>> Start
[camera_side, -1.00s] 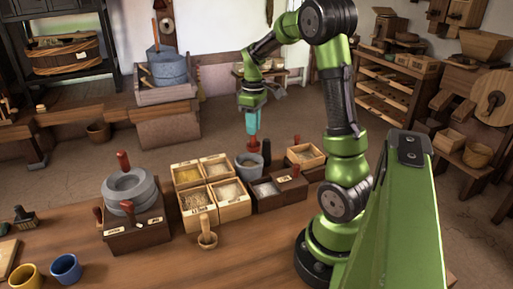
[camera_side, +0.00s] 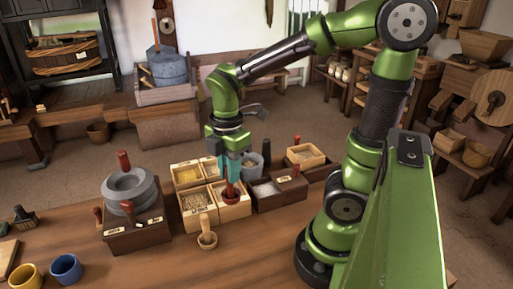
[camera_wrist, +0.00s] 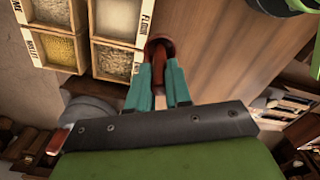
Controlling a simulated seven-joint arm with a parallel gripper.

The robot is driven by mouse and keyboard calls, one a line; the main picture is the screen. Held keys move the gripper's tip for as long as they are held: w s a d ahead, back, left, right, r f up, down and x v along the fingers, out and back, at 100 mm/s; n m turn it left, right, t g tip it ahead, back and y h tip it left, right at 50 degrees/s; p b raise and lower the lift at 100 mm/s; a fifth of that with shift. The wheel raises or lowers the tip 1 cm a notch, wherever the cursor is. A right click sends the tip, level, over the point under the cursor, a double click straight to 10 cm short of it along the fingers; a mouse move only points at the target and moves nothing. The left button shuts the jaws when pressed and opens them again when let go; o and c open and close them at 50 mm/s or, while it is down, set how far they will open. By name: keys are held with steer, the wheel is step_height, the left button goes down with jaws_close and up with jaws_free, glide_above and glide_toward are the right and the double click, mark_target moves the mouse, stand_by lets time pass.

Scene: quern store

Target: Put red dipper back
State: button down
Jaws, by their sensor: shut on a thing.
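The red dipper (camera_side: 230,196) hangs upright from my gripper (camera_side: 232,172), whose teal fingers are closed on its handle. In the side view its cup appears in front of the front right box (camera_side: 236,211) of a group of light wooden grain boxes. I cannot tell whether it touches that box. In the wrist view the dipper's round cup (camera_wrist: 160,44) shows beyond the fingertips (camera_wrist: 159,78), beside the edge of the labelled boxes (camera_wrist: 118,62). Its handle is partly hidden by the fingers.
A dark box (camera_side: 280,197) with pale contents and a grey pot (camera_side: 250,170) stand right of the boxes. A wooden scoop (camera_side: 207,238) stands in front. A stone quern (camera_side: 130,184) is left. Blue (camera_side: 66,268) and yellow cups are front left. The front table middle is clear.

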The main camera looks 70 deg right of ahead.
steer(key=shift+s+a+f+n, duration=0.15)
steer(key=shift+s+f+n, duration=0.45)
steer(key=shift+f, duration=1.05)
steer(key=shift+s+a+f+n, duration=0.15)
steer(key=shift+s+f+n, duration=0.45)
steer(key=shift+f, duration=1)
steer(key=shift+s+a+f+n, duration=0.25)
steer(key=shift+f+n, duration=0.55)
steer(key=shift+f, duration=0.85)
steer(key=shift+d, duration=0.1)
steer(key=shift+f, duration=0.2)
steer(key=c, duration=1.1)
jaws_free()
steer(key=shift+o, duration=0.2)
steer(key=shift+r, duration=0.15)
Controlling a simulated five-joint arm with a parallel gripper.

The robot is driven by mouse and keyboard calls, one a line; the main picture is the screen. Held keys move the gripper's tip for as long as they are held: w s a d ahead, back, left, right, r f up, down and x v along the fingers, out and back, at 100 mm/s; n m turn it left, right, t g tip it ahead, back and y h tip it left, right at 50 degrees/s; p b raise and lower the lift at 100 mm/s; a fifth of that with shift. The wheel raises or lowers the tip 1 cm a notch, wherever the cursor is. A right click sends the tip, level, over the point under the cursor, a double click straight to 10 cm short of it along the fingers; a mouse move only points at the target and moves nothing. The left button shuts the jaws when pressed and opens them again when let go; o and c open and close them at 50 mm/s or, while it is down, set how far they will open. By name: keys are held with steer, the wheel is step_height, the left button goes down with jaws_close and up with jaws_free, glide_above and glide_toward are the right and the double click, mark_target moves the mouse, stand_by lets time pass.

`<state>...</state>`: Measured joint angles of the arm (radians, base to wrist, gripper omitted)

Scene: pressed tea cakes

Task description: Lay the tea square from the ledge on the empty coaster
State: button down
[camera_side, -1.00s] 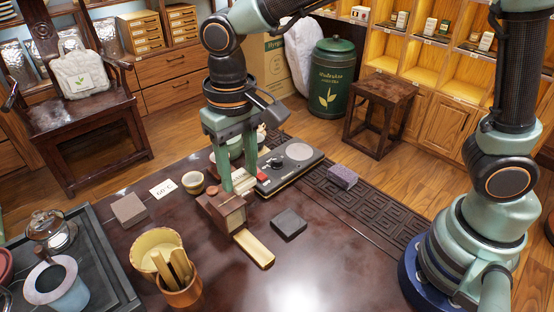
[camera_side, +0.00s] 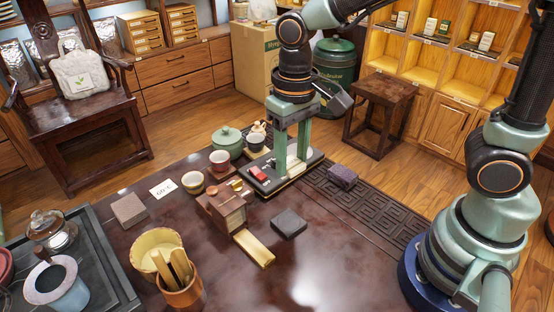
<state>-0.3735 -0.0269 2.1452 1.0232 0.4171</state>
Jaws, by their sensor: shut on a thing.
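My gripper (camera_side: 291,168) hangs with its fingers down over the grey and black device at the back of the table. It is shut on the tea square, which I cannot make out clearly between the fingers. A bare dark square slab (camera_side: 289,223), which looks like the empty coaster, lies flat on the table below and in front of my gripper. A brown wooden stand (camera_side: 222,207) is to the left of my gripper, with a pale golden ledge-like bar (camera_side: 253,247) at its front. Nothing shows on that bar.
A grey-brown square (camera_side: 128,210) lies at left by a white card (camera_side: 163,188). A purplish block (camera_side: 343,176) sits on the dark carved runner (camera_side: 370,204). Cups and a green lidded pot (camera_side: 227,141) stand behind the stand. The front right tabletop is clear.

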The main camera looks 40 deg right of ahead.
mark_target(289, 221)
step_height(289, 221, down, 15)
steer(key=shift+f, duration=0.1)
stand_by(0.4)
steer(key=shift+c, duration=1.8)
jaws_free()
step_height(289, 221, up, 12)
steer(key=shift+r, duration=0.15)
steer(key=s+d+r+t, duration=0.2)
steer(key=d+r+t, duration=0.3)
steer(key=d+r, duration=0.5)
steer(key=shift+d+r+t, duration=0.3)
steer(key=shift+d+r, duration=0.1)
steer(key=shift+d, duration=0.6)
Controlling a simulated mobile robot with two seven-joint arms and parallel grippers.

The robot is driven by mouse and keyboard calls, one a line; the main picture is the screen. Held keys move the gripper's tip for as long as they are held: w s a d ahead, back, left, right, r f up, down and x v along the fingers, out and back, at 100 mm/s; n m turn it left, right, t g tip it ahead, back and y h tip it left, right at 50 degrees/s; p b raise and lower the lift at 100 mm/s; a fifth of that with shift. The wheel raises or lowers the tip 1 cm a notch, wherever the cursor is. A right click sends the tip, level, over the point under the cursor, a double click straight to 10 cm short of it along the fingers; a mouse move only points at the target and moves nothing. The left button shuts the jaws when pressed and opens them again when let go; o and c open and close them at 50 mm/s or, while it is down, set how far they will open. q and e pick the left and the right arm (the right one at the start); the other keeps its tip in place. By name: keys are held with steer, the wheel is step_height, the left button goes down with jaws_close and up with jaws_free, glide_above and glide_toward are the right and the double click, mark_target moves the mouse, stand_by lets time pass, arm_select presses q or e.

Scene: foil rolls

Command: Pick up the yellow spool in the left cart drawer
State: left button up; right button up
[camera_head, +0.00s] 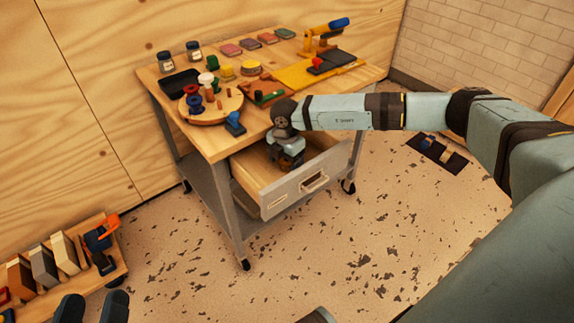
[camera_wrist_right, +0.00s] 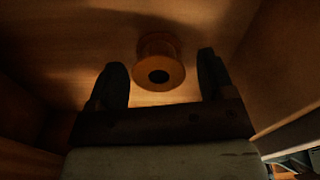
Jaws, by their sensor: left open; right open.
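The wooden cart (camera_head: 215,145) has its drawer (camera_head: 290,192) pulled open. In the right wrist view, an orange-yellow spool (camera_wrist_right: 160,62) with a dark central hole lies in the dim drawer. My right gripper (camera_head: 287,163) reaches down into the drawer. In its wrist view the open fingers (camera_wrist_right: 161,75) stand apart, one on each side of the spool, with visible gaps. Whether the fingers reach its depth I cannot tell. In the head view the spool is hidden by the gripper. My left gripper (camera_head: 93,304) is open and empty at the bottom left edge.
The cart top carries a round wooden board (camera_head: 212,113) with several spools, a blue item (camera_head: 235,122) near the front edge, and a yellow mat (camera_head: 310,76). A low shelf (camera_head: 55,288) with block-like items stands at left. Drawer walls enclose the right gripper closely.

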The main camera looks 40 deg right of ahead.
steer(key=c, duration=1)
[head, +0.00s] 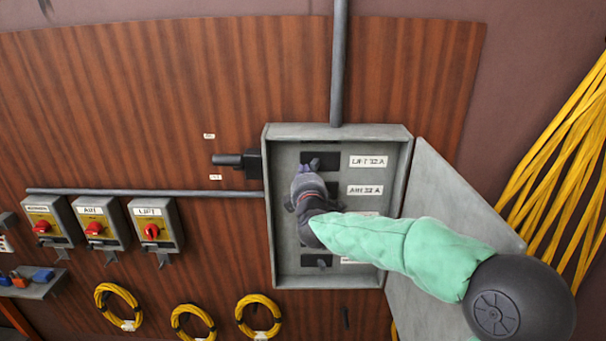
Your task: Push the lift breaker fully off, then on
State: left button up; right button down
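The lift breaker (322,158) is the dark top switch in the open grey breaker box (285,270), beside a label (369,161) reading "LIFT 32 A". Its lever position is too small and too covered to tell. My right gripper (305,172) is in front of the box, its tip at the lower left edge of the lift breaker. I cannot tell whether it touches the breaker or whether its fingers are open. It hides the breaker beside the "AIR 32 A" label (365,190). My left gripper is out of view.
The box door (440,190) hangs open on the right, behind my right forearm. A lower breaker (317,261) shows below my gripper. Left are switch boxes with red knobs, one marked LIFT (152,226). Yellow cable coils (259,315) hang below, and yellow cables (565,150) hang at right.

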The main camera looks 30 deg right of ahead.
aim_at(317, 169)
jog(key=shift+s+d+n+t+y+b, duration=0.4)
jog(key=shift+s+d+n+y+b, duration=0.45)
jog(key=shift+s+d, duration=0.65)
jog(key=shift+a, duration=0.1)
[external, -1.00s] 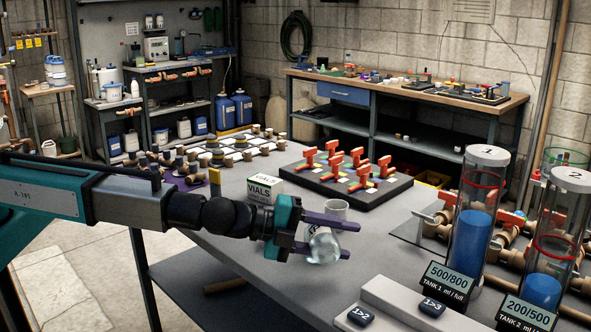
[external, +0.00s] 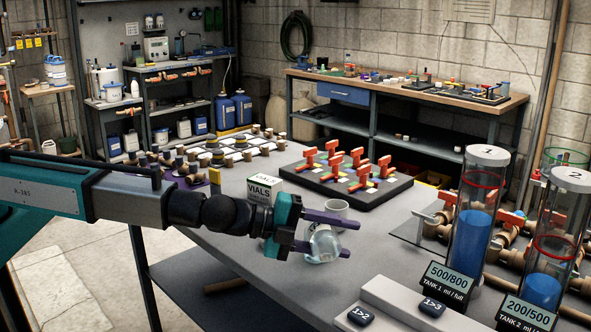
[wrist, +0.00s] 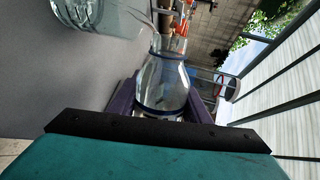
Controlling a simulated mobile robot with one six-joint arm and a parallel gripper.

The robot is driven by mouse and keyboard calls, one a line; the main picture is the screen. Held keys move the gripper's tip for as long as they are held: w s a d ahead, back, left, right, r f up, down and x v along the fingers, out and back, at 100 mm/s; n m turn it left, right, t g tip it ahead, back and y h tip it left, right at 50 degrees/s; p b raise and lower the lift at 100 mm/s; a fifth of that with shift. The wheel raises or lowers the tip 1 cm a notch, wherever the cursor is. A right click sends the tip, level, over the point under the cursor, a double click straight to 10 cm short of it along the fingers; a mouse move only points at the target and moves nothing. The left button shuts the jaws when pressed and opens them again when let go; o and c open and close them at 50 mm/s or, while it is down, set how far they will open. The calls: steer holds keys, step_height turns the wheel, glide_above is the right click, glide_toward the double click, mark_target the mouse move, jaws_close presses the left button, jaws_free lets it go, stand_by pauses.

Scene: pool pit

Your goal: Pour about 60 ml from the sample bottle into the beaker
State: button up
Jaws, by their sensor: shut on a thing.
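My gripper (external: 345,236) has purple fingers shut on the clear, round-bodied sample bottle (external: 323,244). The bottle is held above the grey bench, tipped far over with its base end towards the external camera. In the wrist view, the bottle (wrist: 163,80) lies between the fingers, its narrow neck pointing up the picture. The clear beaker (wrist: 95,14) is cut off at the top left there, close to the bottle's mouth. In the external view, the beaker (external: 337,207) shows just behind the upper finger, its lower part hidden. I cannot tell the liquid levels or whether liquid is flowing.
A VIALS box (external: 264,188) stands close behind my gripper. A black tray with red-handled valves (external: 350,182) lies farther back. Two tall tanks of blue liquid, tank one (external: 473,240) and tank two (external: 545,285), stand right. Bare bench lies between.

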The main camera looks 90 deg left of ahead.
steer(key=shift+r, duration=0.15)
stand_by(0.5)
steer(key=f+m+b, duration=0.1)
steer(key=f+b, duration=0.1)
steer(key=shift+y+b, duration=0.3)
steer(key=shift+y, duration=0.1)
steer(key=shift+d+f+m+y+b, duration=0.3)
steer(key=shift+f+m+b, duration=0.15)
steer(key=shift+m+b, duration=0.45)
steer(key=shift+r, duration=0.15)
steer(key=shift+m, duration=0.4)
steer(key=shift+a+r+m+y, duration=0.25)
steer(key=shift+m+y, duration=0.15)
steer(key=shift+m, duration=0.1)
>> End
Begin with the line where "The main camera looks 30 deg right of ahead." appears and end with the line where "[wrist, +0.00s]" appears. Copy only that stretch, exactly, with no pictures.

Answer below:
The main camera looks 30 deg right of ahead.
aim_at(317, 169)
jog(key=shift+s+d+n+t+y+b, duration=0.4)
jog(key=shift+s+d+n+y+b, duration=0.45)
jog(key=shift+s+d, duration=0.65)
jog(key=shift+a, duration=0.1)
[external, -1.00s] 
[external, +0.00s] 
[wrist, +0.00s] 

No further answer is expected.